**PROVIDED INFORMATION:**
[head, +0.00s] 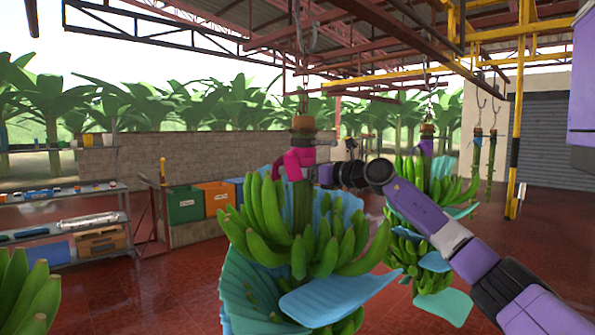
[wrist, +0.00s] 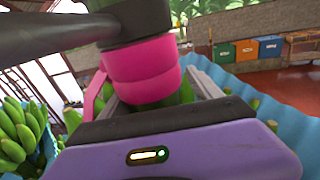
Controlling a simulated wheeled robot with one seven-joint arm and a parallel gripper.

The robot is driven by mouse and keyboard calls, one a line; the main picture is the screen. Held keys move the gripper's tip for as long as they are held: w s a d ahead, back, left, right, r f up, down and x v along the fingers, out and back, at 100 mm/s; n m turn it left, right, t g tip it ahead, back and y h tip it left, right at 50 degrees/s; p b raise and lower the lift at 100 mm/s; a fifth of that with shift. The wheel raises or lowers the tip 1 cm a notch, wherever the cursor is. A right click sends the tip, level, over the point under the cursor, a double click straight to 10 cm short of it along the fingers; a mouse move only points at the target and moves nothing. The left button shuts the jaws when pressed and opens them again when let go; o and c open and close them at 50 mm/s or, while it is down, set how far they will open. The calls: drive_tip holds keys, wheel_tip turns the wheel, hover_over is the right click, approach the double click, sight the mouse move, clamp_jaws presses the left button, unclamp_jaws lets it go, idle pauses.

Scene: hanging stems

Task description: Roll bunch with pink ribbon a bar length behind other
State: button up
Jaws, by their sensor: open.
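The bunch with the pink ribbon (head: 300,225) hangs from a hook in the middle of the head view, with blue sheets between its green hands. Its pink ribbon (head: 298,160) wraps the stem near the top. It also shows close up in the wrist view (wrist: 143,72). My gripper (wrist: 155,92) is open, with its fingers on either side of the stem at the ribbon. I cannot tell whether they touch it. The other bunch (head: 430,185) hangs farther back to the right, with a purple ribbon (head: 427,147), partly behind my arm.
Bare stems (head: 477,155) hang farther right near a yellow post (head: 517,130). Green and orange bins (head: 216,197) stand by the low wall. A metal shelf (head: 65,225) is at left. Part of another bunch (head: 25,295) shows at lower left. Open red floor lies between.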

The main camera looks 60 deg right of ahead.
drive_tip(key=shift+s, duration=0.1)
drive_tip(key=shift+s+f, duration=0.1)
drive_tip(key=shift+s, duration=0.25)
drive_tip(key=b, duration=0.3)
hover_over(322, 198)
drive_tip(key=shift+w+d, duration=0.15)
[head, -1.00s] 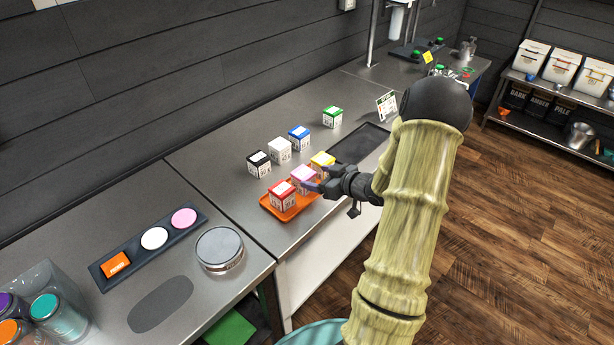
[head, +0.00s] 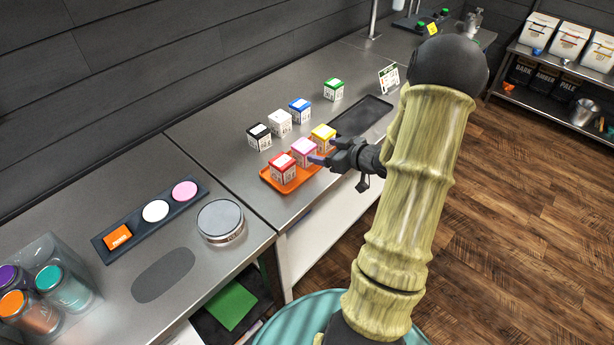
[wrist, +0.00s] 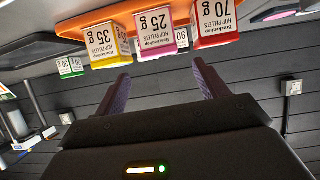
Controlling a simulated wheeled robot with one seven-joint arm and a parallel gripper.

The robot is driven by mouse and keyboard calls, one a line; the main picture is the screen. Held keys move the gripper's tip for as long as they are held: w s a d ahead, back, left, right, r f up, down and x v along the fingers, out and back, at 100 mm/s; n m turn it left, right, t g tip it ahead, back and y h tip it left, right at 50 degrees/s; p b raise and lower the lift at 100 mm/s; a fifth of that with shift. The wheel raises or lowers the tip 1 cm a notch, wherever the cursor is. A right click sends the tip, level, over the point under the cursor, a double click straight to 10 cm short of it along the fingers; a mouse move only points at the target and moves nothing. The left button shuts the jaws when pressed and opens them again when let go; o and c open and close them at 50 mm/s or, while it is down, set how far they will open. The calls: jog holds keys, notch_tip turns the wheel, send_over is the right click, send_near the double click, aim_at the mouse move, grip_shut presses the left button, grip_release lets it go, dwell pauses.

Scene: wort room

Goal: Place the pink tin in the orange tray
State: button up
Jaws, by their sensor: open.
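The pink tin (head: 304,151) stands in the orange tray (head: 290,187), between the red tin (head: 281,167) and the yellow tin (head: 323,137). My gripper (head: 321,152) is open and empty, just to the right of the pink tin at the tray's side. In the wrist view, which is upside down, the pink tin (wrist: 155,32) lies beyond and between my two open fingertips (wrist: 158,78), apart from them. The yellow tin (wrist: 104,45) and red tin (wrist: 215,22) flank it there. The orange tray's edge (wrist: 77,24) shows above.
Black (head: 259,136), white (head: 280,123), blue (head: 300,110) and green (head: 333,89) tins stand behind the tray. A round grey-lidded tin (head: 221,221) and a dark holder with discs (head: 151,219) are on the nearer counter.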

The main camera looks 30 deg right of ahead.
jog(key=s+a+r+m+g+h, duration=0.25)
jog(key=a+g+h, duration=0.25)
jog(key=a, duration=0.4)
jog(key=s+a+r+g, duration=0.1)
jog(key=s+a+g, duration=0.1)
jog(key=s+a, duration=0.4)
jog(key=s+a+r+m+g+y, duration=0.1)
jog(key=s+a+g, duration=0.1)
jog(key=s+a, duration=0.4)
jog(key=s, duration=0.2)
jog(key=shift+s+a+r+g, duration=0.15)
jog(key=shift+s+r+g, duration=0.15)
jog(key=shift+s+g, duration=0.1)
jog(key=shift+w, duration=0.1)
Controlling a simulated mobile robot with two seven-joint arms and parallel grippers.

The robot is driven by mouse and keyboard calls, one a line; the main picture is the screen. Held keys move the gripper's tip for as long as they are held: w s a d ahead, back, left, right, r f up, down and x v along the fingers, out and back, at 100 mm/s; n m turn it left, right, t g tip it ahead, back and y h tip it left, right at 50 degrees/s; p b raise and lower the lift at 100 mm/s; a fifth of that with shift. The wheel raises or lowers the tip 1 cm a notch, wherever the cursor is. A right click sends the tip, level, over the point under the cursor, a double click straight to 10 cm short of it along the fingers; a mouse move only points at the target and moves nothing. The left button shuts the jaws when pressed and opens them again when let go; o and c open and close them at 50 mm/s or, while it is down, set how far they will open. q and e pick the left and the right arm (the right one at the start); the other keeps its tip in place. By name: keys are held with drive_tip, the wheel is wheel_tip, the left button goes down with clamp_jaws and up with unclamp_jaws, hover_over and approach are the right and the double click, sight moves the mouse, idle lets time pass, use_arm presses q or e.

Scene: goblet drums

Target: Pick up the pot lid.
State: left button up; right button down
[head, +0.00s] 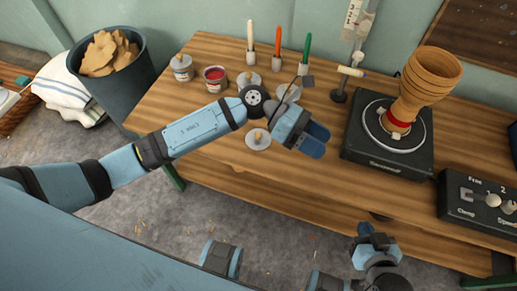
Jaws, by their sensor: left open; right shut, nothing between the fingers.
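A grey round lid with a small wooden knob (250,140) lies near the front edge of the wooden bench, partly beside my left forearm. My left gripper (316,140) is open just right of this lid, above the bench, and touches nothing I can make out. A lidded pot (181,70) and an open pot of red paint (215,76) stand at the back left. Another pale lidded pot (248,79) stands behind my left wrist. A further pale round thing (291,92) is partly hidden by my left gripper. My right gripper (364,231) is shut and empty, low in front of the bench.
A wooden goblet drum (423,85) stands on a black turntable (358,150) at the right. A black control box (462,212) is at the far right. Several upright coloured tools (279,42) stand at the back. A bin (130,78) is left of the bench.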

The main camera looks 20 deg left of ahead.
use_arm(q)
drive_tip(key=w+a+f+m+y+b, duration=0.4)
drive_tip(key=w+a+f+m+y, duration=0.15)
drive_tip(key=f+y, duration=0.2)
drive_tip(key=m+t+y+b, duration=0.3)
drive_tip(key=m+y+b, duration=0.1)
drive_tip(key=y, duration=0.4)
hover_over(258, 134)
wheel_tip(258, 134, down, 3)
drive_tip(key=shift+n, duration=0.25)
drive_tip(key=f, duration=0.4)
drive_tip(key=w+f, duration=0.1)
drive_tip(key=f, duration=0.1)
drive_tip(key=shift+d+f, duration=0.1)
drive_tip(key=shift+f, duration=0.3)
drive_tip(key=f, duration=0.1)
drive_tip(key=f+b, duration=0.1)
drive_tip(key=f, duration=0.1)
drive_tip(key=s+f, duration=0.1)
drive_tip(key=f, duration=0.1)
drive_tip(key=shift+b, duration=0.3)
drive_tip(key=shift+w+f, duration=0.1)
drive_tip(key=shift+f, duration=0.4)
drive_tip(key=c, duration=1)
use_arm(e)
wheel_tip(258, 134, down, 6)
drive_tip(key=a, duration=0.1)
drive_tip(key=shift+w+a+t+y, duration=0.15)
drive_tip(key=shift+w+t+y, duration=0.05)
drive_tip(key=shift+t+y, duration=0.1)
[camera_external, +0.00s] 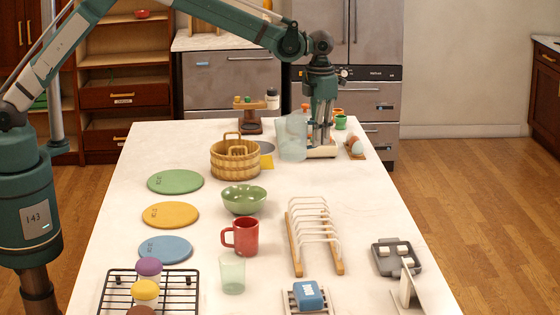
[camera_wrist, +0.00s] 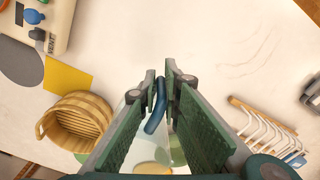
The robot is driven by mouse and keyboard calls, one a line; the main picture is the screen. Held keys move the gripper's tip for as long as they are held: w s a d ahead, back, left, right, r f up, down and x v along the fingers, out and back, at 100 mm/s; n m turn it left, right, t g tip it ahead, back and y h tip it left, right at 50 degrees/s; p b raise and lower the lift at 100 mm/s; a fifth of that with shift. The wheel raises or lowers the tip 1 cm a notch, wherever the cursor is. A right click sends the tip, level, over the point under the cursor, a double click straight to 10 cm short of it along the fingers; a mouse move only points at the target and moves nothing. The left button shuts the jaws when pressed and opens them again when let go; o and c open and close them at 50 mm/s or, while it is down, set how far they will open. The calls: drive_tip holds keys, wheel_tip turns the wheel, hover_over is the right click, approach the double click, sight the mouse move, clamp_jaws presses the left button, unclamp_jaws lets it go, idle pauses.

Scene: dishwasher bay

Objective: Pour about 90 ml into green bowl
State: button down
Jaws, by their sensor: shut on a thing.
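The green bowl (camera_external: 244,199) sits on the white counter in the external view, near the middle, and looks empty. A clear, pale pitcher (camera_external: 292,138) stands upright farther back and to the right of the bowl. My gripper (camera_external: 319,140) is at the pitcher's right side. In the wrist view my gripper (camera_wrist: 161,80) is shut on the pitcher's blue handle (camera_wrist: 157,106), with the see-through body below, partly hidden by the fingers. I cannot tell how much liquid is in the pitcher, or whether its base touches the counter.
A wooden basket (camera_external: 235,160) stands left of the pitcher. A red mug (camera_external: 242,236) and a pale green glass (camera_external: 232,274) stand in front of the bowl. A white-wire rack (camera_external: 313,235) is right of the bowl. Green, yellow and blue plates (camera_external: 170,215) lie to the left.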

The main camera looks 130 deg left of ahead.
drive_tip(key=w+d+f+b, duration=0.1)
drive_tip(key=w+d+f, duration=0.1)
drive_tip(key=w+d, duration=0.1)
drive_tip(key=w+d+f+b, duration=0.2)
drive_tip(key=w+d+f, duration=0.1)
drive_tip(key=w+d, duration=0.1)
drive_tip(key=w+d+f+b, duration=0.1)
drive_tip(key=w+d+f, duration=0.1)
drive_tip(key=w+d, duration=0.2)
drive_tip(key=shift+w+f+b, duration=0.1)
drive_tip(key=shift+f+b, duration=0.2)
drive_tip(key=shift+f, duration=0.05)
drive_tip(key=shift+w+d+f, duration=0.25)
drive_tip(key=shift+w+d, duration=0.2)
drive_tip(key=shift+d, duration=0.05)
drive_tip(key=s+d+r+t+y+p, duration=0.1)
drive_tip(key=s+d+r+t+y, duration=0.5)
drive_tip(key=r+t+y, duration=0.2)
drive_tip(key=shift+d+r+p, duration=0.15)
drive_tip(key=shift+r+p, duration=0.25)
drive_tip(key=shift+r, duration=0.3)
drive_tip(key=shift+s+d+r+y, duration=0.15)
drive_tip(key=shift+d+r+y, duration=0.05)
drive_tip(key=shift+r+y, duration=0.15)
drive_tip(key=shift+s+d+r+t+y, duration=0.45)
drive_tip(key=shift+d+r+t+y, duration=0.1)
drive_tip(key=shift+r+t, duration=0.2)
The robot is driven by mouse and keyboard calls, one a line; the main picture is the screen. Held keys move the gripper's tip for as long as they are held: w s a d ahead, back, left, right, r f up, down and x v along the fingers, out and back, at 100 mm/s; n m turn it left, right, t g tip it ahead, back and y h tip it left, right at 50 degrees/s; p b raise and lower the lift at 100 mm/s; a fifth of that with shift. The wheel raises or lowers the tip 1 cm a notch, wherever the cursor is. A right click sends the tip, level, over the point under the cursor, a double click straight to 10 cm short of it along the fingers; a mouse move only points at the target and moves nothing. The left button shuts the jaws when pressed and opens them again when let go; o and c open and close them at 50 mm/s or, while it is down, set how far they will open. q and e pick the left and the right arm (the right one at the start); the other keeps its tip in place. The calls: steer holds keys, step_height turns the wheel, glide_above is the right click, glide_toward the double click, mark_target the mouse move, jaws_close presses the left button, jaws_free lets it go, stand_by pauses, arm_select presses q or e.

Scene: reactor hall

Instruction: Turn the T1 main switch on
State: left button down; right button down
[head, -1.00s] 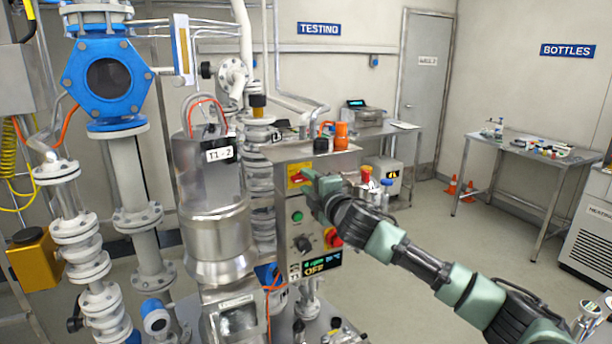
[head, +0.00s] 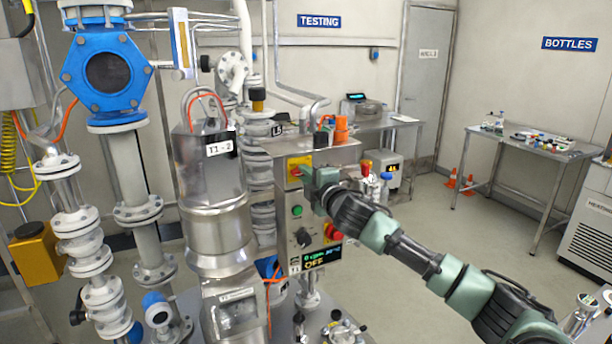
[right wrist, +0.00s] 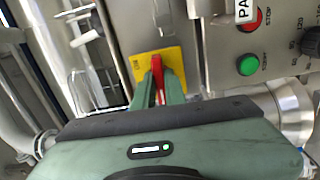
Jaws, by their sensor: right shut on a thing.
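The T1 control box stands in the middle of the head view. Its main switch has a yellow plate (head: 293,163) and a red handle, which shows clearly in the right wrist view (right wrist: 157,68). My right gripper (head: 305,175) is at the plate from the right. In the right wrist view its fingers (right wrist: 160,88) are shut around the red handle. In the head view the gripper hides most of the handle. The box's display (head: 314,261) shows OFF in yellow letters. My left gripper is not in view.
The steel T1-2 vessel (head: 207,170) stands close on the left. Open floor lies to the right.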

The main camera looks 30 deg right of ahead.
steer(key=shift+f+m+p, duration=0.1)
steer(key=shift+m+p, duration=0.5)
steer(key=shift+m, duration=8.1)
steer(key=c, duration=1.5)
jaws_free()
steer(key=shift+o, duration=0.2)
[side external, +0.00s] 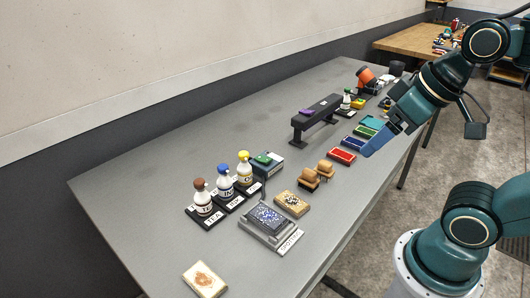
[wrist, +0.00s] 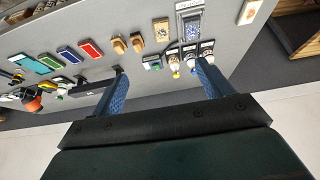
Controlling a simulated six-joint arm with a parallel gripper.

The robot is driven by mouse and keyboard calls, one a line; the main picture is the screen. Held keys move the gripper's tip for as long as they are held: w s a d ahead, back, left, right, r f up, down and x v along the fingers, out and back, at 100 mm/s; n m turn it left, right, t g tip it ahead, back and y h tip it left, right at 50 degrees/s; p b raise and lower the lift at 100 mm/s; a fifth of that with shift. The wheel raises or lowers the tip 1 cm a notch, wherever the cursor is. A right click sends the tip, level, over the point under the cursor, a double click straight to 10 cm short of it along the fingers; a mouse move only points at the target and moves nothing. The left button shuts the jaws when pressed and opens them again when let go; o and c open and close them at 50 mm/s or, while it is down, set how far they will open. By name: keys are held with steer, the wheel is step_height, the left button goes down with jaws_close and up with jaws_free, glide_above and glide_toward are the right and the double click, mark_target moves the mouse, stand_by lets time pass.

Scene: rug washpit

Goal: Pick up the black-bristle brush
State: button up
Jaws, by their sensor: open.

**DIRECTIVE:**
Only lines with the word "Goal" should be collected from the material.

**OUTPUT FOR THIS EXERCISE:**
Goal: Place the pink tin in the orange tray
Goal: Pick up the black-bristle brush

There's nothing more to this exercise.